Sheryl Sandberg, the company’s chief operating officer, also denied having knowledge of the hiring of Definers. However, in a statement supplementing Schrage’s blog post, she said she recently learned that the PR company’s work had “crossed my desk.”
Facebook has since cut ties with Definers, according to an article at The Huffington Post.
Schrage defended its attacks on Soros as a response to the liberal financier calling the company a “menace to society” during a speech at the World Economic Forum in Davos last January.
According to the Times investigation, Facebook initially hired Definers to monitor press coverage of the company. Facebook later expanded its relationship to include promoting negative coverage of Google and Apple, whom Facebook views as rivals.
Meanwhile, Fox News reports Billionaire George Soros’ investment management firm has saved millions after completely selling off its shares of Facebook and slashing its stakes in Netflix and Goldman Sachs just before the stocks nosedived, a report said Wednesday.
Soros Management Fund saved $17.7 million in the fourth quarter by dumping the three stocks, Barron’s reported.

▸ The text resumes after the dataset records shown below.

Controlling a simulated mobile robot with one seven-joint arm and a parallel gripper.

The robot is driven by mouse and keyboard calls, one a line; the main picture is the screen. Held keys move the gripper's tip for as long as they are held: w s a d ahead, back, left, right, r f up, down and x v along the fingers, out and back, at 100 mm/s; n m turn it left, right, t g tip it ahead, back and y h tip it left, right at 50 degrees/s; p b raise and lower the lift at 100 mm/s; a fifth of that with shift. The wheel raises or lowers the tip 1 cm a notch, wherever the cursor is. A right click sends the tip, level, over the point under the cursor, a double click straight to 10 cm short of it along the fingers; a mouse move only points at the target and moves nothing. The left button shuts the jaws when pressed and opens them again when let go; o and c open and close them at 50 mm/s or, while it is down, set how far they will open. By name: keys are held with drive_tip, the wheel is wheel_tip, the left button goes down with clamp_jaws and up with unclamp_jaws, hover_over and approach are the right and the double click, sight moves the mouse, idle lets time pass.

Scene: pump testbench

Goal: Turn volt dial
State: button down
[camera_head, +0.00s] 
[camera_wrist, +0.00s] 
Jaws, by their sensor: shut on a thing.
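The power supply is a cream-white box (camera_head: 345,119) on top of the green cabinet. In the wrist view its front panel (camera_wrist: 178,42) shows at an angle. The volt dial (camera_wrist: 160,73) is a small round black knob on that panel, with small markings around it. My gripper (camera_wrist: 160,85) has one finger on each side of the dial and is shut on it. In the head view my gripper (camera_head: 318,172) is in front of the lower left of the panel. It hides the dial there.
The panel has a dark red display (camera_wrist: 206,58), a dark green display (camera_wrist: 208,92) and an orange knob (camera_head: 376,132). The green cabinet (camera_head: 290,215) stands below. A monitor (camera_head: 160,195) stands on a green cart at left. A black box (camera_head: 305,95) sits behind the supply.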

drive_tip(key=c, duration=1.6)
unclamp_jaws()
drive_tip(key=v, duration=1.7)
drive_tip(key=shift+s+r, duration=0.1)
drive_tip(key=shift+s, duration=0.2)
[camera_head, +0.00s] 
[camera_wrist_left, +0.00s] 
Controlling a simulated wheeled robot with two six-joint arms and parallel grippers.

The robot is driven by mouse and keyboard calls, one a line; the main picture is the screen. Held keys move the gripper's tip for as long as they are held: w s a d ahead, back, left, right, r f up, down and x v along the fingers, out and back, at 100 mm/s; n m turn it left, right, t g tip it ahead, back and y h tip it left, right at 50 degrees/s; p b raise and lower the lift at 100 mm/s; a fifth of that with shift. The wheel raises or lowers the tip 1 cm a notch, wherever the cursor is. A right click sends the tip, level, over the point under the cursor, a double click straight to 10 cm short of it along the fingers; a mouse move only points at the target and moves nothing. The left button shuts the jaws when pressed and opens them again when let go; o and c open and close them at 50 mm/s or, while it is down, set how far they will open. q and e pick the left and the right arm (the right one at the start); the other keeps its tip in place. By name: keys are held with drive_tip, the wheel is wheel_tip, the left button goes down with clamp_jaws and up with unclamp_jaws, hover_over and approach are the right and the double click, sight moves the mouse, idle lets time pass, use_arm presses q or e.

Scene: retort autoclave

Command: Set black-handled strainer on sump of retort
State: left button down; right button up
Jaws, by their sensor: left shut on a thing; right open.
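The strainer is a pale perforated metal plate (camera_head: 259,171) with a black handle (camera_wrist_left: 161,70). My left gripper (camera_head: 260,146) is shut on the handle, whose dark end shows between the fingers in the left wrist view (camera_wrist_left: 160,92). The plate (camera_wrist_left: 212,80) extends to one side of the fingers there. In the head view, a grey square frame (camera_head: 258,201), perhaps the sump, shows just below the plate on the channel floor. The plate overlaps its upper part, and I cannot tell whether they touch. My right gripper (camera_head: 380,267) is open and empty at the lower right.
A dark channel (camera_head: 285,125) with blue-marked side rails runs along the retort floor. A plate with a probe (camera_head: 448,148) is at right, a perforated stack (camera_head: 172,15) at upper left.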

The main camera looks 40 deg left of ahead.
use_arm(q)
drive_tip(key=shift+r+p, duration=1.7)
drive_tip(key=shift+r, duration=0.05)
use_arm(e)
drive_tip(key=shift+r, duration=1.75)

Goldman tumbled 15 percent in the fourth-quarter, while streaming-content giant Netflix plunged 29 percent since the end of September, according to Barron’s. Facebook has fallen 20 percent in the fourth quarter, hitting an intraday low of $126.85 on Tuesday.
The firm’s stake in Goldman shrunk from 64,814 shares at the end of June, to 28,206 at the end of September, according to Barron’s. Goldman Sachs' stock began its tumble earlier this month when the Justice Department revealed charges against two former employees for issuing bonds from 1Malaysia Development Bhd.
Cutting 89 percent—or 106,400 shares—of its Netflix position in the third quarter, the firm held only 13,800 shares at the end of the September, according to the outlet. Its stock began its slide in October when investors expressed skepticism over its future profitability.